At the junior level we used a heap (O(n log n)). At this level we care about three upgrades:

a linear-time O(n) algorithm,
the generalizations (forests, prescribed degrees, complete bipartite trees),
the applications (uniform sampling, counting, compression) and how to test them.

Keep this invariant table in mind:

encode: code[i] = neighbor of i-th smallest-leaf removal
decode: degree[v] = count(v in code) + 1
        # of times v appears  = degree(v) - 1
        vertices never in code = leaves of the tree
        last vertex n          = ALWAYS one of the final two (never the
                                 smallest leaf if it has high degree); in
                                 the standard algorithm n is never recorded
                                 as a leaf removal because we stop at 2 nodes

Comparison with Alternatives¶

How does a Prüfer code stack up against other ways to represent or count labeled trees?

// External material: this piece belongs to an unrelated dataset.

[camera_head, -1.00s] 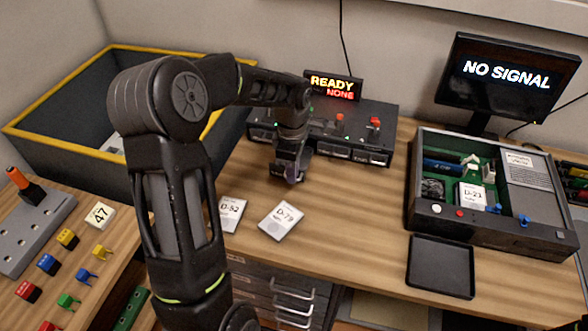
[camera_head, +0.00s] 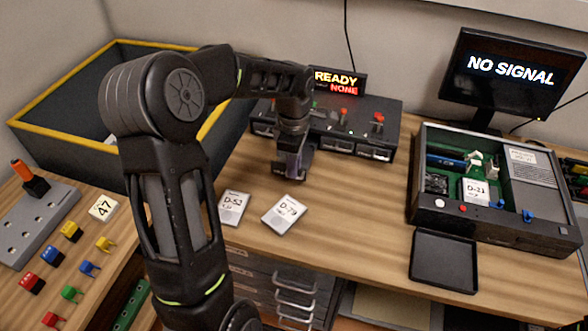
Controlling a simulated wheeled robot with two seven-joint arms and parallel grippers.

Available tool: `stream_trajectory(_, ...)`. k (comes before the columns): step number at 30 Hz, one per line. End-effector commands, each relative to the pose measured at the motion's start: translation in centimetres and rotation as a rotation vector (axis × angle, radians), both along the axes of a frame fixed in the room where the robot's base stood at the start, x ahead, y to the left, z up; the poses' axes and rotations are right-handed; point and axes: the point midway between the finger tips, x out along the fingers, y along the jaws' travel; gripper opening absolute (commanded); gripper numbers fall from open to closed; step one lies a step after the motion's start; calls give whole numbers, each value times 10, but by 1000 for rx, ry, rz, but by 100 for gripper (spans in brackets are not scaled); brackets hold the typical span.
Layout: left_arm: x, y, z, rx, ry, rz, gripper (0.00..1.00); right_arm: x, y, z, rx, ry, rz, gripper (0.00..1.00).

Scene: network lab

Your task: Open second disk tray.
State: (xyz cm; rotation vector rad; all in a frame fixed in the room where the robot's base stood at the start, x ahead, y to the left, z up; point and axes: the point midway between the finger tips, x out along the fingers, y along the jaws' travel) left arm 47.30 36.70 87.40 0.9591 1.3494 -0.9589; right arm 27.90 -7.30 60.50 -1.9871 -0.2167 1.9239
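The black disk unit (camera_head: 388,128) stands at the back of the wooden desk, with a row of tray fronts and red levers on top. The far-left tray front (camera_head: 262,129) and two right-hand tray fronts (camera_head: 341,146) and (camera_head: 374,153) show and look shut. My left gripper (camera_head: 294,168) points down at the unit's front and hides the second tray from the left. Whether it touches that tray, and whether its fingers are apart, I cannot tell. My right gripper is not in view.
Two white labelled disks, D-52 (camera_head: 233,207) and D-79 (camera_head: 285,213), lie in front of the unit. A black tray (camera_head: 444,261) and an open device case (camera_head: 507,240) are at right. A "READY NONE" display (camera_head: 338,81) stands behind. Bare desk lies between the unit and the case.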

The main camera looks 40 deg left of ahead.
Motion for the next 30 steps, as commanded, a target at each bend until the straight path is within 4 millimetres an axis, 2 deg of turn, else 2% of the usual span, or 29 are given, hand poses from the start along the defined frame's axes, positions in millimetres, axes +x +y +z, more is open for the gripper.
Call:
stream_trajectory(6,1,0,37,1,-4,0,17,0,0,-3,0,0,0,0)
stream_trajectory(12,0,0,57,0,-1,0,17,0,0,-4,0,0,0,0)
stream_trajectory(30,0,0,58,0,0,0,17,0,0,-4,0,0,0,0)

Representation	Size	Canonical?	Reversible?	Random-uniform draw	Notes
Edge list	`n − 1` pairs	No (order/labeling varies)	Yes	Hard (rejection)	Natural but verbose
Adjacency matrix	`n²` bits	No	Yes	Hard	Wasteful for sparse trees
Prüfer code	`n − 2` ints	Yes	Yes	`O(n)` trivial	The canonical compact form
Parent array (rooted)	`n − 1` ints	Depends on root	Yes	Easy if root fixed	Encodes rooted trees; `n^(n−1)` of them
Nested parentheses	`O(n)` chars	For ordered trees	Yes	—	For ordered/unlabeled trees, not labeled

Two counting facts worth contrasting:

Labeled trees on n vertices: n^(n−2) (Cayley) — Prüfer code length n − 2.
Labeled rooted trees: n^(n−1) (choose a root × Cayley) — matches a parent-array of length n − 1.

And vs. the sibling 24-kirchhoff-theorem: Kirchhoff counts spanning trees of any graph via a determinant; Prüfer only handles the complete graph K_n but does so constructively (it builds the trees, not just counts them).

The O(n) Pointer Trick¶

The heap is O(n log n). We can get O(n) by observing a subtle monotonicity.

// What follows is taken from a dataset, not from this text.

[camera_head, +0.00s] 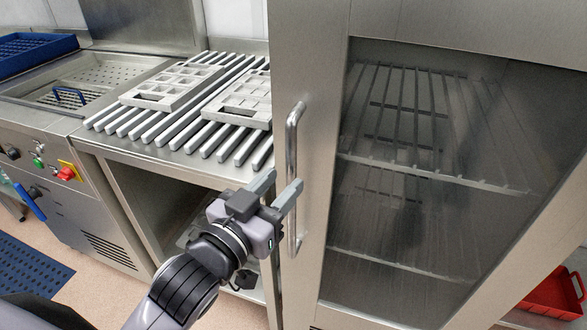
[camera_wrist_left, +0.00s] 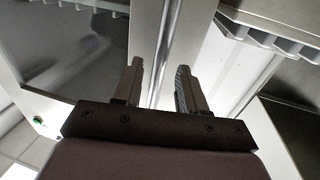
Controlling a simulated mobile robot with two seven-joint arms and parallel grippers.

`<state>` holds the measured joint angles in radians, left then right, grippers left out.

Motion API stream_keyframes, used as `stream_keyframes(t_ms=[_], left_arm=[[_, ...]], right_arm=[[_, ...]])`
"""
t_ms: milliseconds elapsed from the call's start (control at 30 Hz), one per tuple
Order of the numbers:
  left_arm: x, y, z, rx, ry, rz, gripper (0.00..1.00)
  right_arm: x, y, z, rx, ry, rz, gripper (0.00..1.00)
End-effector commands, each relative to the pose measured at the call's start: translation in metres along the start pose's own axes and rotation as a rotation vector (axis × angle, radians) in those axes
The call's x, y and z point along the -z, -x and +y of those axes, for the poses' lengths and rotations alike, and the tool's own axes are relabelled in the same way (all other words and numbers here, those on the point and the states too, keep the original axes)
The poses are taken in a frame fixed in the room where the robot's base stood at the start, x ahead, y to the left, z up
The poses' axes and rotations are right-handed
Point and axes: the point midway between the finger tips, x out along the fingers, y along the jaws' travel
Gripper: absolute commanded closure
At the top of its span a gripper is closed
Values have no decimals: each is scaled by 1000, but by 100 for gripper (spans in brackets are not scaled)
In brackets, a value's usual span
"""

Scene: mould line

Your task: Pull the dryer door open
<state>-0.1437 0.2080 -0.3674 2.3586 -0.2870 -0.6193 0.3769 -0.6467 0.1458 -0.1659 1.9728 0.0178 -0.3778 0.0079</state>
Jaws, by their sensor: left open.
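The dryer door (camera_head: 312,130) is a steel frame with a large glass pane, and it looks shut. Its vertical bar handle (camera_head: 291,150) is on the left side of the door. My left gripper (camera_head: 279,190) is open at the lower half of the handle, with its fingertips close to the bar. In the left wrist view the handle (camera_wrist_left: 164,55) runs up between the two open fingers (camera_wrist_left: 158,88). I cannot tell whether either finger touches it. My right gripper is in neither view.
Left of the dryer, a slatted steel table (camera_head: 160,135) carries two light grey moulds (camera_head: 172,85). Farther left is a steel basin unit (camera_head: 80,80) with a blue crate (camera_head: 38,50). A red crate (camera_head: 553,296) is at the lower right.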

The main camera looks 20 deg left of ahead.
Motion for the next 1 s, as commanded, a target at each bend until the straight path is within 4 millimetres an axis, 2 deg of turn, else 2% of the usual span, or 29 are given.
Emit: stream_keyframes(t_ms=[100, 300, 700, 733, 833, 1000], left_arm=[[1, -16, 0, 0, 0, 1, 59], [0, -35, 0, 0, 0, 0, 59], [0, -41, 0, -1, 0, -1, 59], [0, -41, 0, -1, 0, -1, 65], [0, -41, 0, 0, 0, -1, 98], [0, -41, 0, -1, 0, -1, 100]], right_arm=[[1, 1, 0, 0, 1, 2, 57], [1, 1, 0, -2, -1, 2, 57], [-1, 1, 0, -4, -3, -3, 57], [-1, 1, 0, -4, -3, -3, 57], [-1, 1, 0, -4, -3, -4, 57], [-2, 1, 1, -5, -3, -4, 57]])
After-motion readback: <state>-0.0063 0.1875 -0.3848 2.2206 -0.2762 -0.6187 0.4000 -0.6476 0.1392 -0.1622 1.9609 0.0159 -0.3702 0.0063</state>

Encoding in O(n). Maintain degree[]. Walk a pointer ptr from 1 upward to find the smallest leaf. Key insight:

When you remove a leaf and decrement its neighbor u's degree, u becomes a new leaf only if degree[u] hits 1. If u < ptr (already passed), process it immediately in a tight inner loop. Otherwise the outer ptr walk will reach it naturally. The pointer never moves backward overall, so total work is O(n).

ptr = 1
leaf = 1
repeat n-2 times:
    # find next leaf
    while degree[leaf] != 1:
        ptr += 1
        leaf = ptr
    u = unique remaining neighbor of leaf       # via adjacency or sum trick
    code.append(u)
    degree[leaf] = 0
    degree[u] -= 1
    if degree[u] == 1 and u < ptr:
        leaf = u          # process the small new leaf right away
    else:
        ptr += 1
        leaf = ptr

Finding "the unique remaining neighbor" in O(1) without scanning is the trick: keep a per-vertex running structure (set, or for a rooted tree the parent pointer). A common competitive-programming shortcut for decoding avoids adjacency entirely (degrees only), and the same pointer monotonicity gives O(n) there too.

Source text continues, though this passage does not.